--- Work to complete ---
Transcribe all records exactly.

--- Task inputs ---
====================
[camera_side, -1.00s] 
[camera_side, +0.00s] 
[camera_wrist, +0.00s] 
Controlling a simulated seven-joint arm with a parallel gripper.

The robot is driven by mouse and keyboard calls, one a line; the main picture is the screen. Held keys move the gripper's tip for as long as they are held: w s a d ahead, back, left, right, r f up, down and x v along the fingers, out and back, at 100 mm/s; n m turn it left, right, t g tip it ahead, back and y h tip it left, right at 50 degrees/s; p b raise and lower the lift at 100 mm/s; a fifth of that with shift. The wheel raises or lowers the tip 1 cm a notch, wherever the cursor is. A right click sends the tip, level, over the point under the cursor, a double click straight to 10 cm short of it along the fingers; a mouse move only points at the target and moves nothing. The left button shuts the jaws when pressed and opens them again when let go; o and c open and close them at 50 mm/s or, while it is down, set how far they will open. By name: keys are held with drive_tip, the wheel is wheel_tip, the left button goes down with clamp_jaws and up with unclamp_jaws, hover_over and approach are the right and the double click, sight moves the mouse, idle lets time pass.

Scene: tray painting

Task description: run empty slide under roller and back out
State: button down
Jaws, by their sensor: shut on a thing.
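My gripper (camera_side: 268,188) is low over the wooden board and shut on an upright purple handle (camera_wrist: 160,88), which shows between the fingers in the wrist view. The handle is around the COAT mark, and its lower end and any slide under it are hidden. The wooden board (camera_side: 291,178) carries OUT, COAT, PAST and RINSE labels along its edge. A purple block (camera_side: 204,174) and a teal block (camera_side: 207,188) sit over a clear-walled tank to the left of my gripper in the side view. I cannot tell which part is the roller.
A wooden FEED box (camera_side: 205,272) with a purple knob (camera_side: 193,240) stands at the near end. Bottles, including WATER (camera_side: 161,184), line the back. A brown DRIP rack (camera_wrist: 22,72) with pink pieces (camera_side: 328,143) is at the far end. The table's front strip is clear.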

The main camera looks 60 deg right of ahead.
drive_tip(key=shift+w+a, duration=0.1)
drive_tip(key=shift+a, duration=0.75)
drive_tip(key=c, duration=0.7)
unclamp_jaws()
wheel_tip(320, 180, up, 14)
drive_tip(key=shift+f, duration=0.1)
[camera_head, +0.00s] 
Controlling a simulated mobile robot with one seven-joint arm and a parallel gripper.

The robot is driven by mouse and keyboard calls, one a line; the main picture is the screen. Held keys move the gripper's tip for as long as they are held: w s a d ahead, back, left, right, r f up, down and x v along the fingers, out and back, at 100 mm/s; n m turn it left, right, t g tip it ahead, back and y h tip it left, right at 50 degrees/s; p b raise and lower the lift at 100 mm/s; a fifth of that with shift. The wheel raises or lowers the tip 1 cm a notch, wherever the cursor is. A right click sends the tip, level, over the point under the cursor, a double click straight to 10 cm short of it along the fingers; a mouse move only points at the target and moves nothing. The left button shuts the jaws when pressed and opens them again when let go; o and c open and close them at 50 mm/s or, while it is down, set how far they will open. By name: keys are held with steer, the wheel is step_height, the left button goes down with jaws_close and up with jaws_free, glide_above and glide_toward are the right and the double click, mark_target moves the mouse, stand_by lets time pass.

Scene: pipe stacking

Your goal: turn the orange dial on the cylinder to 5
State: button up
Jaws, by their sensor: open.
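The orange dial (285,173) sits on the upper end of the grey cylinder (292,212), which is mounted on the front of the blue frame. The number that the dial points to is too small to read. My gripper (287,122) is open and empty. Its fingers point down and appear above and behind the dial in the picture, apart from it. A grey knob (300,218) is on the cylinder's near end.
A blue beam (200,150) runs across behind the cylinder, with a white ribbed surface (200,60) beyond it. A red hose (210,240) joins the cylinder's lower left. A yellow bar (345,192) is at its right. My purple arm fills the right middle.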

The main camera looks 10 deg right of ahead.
====================
--- Task response ---
[camera_side, -1.00s] 
[camera_side, +0.00s] 
[camera_wrist, +0.00s] 
Controlling a simulated seven-joint arm with a parallel gripper.

The robot is driven by mouse and keyboard calls, one a line; the main picture is the screen. Held keys move the gripper's tip for as long as they are held: w s a d ahead, back, left, right, r f up, down and x v along the fingers, out and back, at 100 mm/s; n m turn it left, right, t g tip it ahead, back and y h tip it left, right at 50 degrees/s; p b raise and lower the lift at 100 mm/s; a fifth of that with shift. The wheel raises or lowers the tip 1 cm a notch, wherever the cursor is. A right click sends the tip, level, over the point under the cursor, a double click straight to 10 cm short of it along the fingers; a mouse move only points at the target and moves nothing. The left button shuts the jaws when pressed and opens them again when let go; o and c open and close them at 50 mm/s or, while it is down, set how far they will open. By name: keys are held with drive_tip, the wheel is wheel_tip, the left button goes down with clamp_jaws and up with unclamp_jaws, hover_over and approach are the right and the double click, sight moves the mouse, idle lets time pass.

Scene: tray painting

Task description: run empty slide under roller and back out
State: button down
Jaws, by their sensor: shut on a thing.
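My gripper (camera_side: 268,188) is low over the wooden board and shut on an upright purple handle (camera_wrist: 160,88), which shows between the fingers in the wrist view. The handle is around the COAT mark, and its lower end and any slide under it are hidden. The wooden board (camera_side: 291,178) carries OUT, COAT, PAST and RINSE labels along its edge. A purple block (camera_side: 204,174) and a teal block (camera_side: 207,188) sit over a clear-walled tank to the left of my gripper in the side view. I cannot tell which part is the roller.
A wooden FEED box (camera_side: 205,272) with a purple knob (camera_side: 193,240) stands at the near end. Bottles, including WATER (camera_side: 161,184), line the back. A brown DRIP rack (camera_wrist: 22,72) with pink pieces (camera_side: 328,143) is at the far end. The table's front strip is clear.

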The main camera looks 60 deg right of ahead.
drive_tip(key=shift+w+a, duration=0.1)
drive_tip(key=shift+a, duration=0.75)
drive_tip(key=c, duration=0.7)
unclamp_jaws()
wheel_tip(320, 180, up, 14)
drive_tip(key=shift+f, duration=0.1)
[camera_head, +0.00s] 
Controlling a simulated mobile robot with one seven-joint arm and a parallel gripper.

The robot is driven by mouse and keyboard calls, one a line; the main picture is the screen. Held keys move the gripper's tip for as long as they are held: w s a d ahead, back, left, right, r f up, down and x v along the fingers, out and back, at 100 mm/s; n m turn it left, right, t g tip it ahead, back and y h tip it left, right at 50 degrees/s; p b raise and lower the lift at 100 mm/s; a fifth of that with shift. The wheel raises or lowers the tip 1 cm a notch, wherever the cursor is. A right click sends the tip, level, over the point under the cursor, a double click straight to 10 cm short of it along the fingers; a mouse move only points at the target and moves nothing. The left button shuts the jaws when pressed and opens them again when let go; o and c open and close them at 50 mm/s or, while it is down, set how far they will open. By name: keys are held with steer, the wheel is step_height, the left button goes down with jaws_close and up with jaws_free, glide_above and glide_toward are the right and the double click, mark_target moves the mouse, stand_by lets time pass.

Scene: pipe stacking

Your goal: turn the orange dial on the cylinder to 5
State: button up
Jaws, by their sensor: open.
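The orange dial (285,173) sits on the upper end of the grey cylinder (292,212), which is mounted on the front of the blue frame. The number that the dial points to is too small to read. My gripper (287,122) is open and empty. Its fingers point down and appear above and behind the dial in the picture, apart from it. A grey knob (300,218) is on the cylinder's near end.
A blue beam (200,150) runs across behind the cylinder, with a white ribbed surface (200,60) beyond it. A red hose (210,240) joins the cylinder's lower left. A yellow bar (345,192) is at its right. My purple arm fills the right middle.

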The main camera looks 10 deg right of ahead.

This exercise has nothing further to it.